DIRECTIONS FOR THIS TASK: Your copy should be exact, beginning at the line containing "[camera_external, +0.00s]" and ending at the line containing "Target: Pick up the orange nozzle", with both lines kept and every picture dropped.

(begin)

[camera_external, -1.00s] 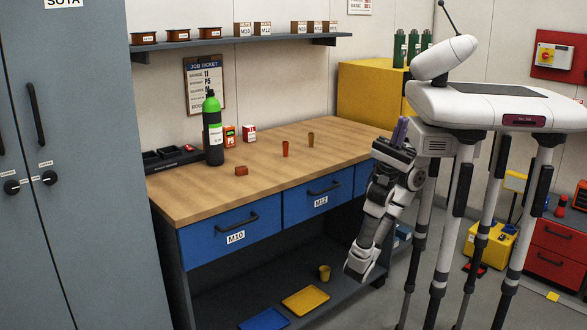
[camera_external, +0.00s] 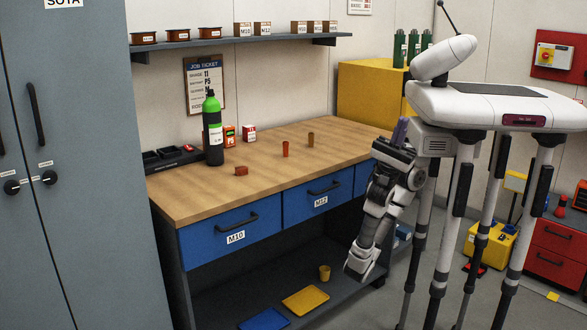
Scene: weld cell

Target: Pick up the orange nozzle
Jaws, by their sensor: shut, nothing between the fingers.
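The orange nozzle (camera_external: 285,149) is a small orange-red piece standing upright on the wooden top of the workbench (camera_external: 262,189), right of its middle. A similar brown-olive piece (camera_external: 310,139) stands just behind it and to its right. My gripper (camera_external: 357,272) hangs low in front of the bench's right end, below the drawers and well away from the nozzle. It is shut and empty, and its fingertips are small in this view.
A green-topped black bottle (camera_external: 213,135), small boxes (camera_external: 249,133), a black tray (camera_external: 172,158) and an orange-brown block (camera_external: 241,171) stand on the bench's left half. The front right of the top is clear. A wall shelf (camera_external: 235,41) hangs above; a yellow cup (camera_external: 324,272) stands below.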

(end)

WRITTEN SOLUTION:
[camera_external, +0.00s] 
Scene: weld cell

Target: Pick up the orange nozzle

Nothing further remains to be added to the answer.